Young up-and-coming
author Liz McKinnen has no idea that her life is about to change forever
when she comes home from her first book tour. When she's kidnapped and
told by her captors that she has to kill her fantasy book's antagonist,
she thinks that she's fallen into the hands of crazy, dangerous fans...
until her antagonist sends a real, fire-breathing dragon after her. Liz
is quickly initiated into the Immortal Writers, a group of authors from
throughout time whose words have given them eternal life, and whose
prose is so powerful that it's brought stories over from the Imagination
Field into the Reality Field. As Liz meets authors such as William
Shakespeare, JRR Tolkien, Edgar Allan Poe, and Jane Austen, she has to
learn how to control magic, fight dragons, and face her own troubled
past before her power-hungry villain takes over the world. Will she
survive the ultimate battle against the dragon lord whom she created?
Immortal Writers isn't a book that I would normally go for. Actually, if I'm being completely honest ... I didn't mean to pick this one off of NetGalley. I received an email about this book and when I clicked the link to check the book out, it approved me on NG. So. I figured since I got it, I might as well give it a shot!
I had no idea what this book was about when I picked it up. I didn't give it a second glance once it was put onto my Kindle after the whole NG Email Mis-Click of 2016. I was pretty pleasantly surprised. I'll try to keep any spoilers out of here ... nothing I say won't be found in the first chapter or so. This author chick gets kidnapped and told that the characters she has created within the pages of her book have come alive. Her characters came alive because she's an Immortal Writer. Immortal Writers are authors like Shakespeare, Poe, Austen and hundreds more. Basically, they are the authors that have made a massive impact on the literary world. Yeah, the premise of this book is nothing like I've ever read before and to say that it grabbed me almost immediately would be an understatement. I was totally intrigued by this whole idea.
Unfortunately, I don't think that the main character (Liz) was stout enough to handle the kind of weight that the Immortal Writers author put on her. Liz was not a compelling character. I didn't really connect with her and the fact that she was this awe-inspiring author was not believable in the least. When you bring characters into a book and they are bigger than life people/fictional-characters then anything standing next to them is going to wither in their massive shadow. That is exactly what I think happened to Liz. Liz as a character didn't compare to Shakespeare. Even Shakespeare's part in the book seemed more fleshed out than Liz's. That's unfortunate. There are some books where the story-line will carry a reader to the end of the book and then there are books where the characters are what propel the book. This one should have been pulled off by the characters. But it fell short and for the first time, I was actually really irritated with a book.

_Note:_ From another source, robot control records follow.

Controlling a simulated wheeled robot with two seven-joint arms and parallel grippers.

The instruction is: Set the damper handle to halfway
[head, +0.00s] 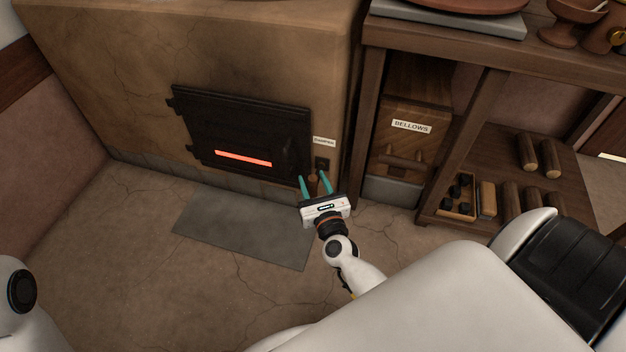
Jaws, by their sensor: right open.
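The damper handle (312,183) looks like a small wooden knob low on the clay oven's right front edge, below a small dark plate (322,164) and a white label (324,141). My right gripper (315,184) has its two teal fingers apart, pointing at the oven front. The handle shows between the fingers; I cannot tell whether they touch it. The gripper hides part of the handle's lower area, so its exact setting cannot be read. My left gripper is out of view.
The oven (270,50) has a black iron door (245,130) with a glowing red slot, just left of the handle. A grey floor plate (245,230) lies in front. To the right stand a wooden bellows box (410,150) and a shelf (560,160) with logs. The floor at left is clear.

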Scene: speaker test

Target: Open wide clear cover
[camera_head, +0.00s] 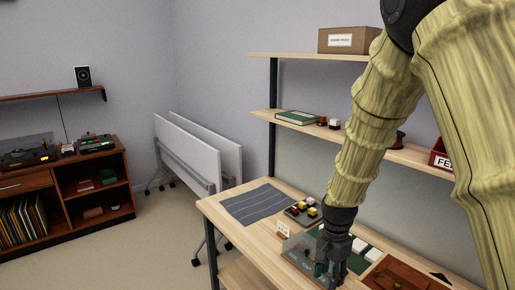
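A see-through, grey-green tinted piece (299,252), which looks like the clear cover, lies on the wooden workbench near its front edge. My gripper (331,271) points down at the right part of this piece, and overlaps it in the picture. I cannot tell whether the fingers touch it. The fingers are small and dark, so their opening does not show clearly. My gripper and wrist hide part of the cover and what is under it.
A small white sign (283,229) and a tray of coloured knobs (302,211) stand behind the cover. A striped grey mat (253,204) lies at left. White pieces (360,246) and a brown wooden box (402,276) are at right. A shelf (345,140) hangs above the bench.

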Most of the time, when I read a book and it doesn't go well, I just shrug it off. It happens and it's not that big of a deal and I just move on to the next one. But this time, I wanted it to succeed so very badly that I was pissed when it was over. It had so much potential and instead of becoming an amazing book, I was left unfulfilled and questioning my initial positive feelings. I wish that Liz had been a better character for me. I wish that she had been as amazing as her author counterparts.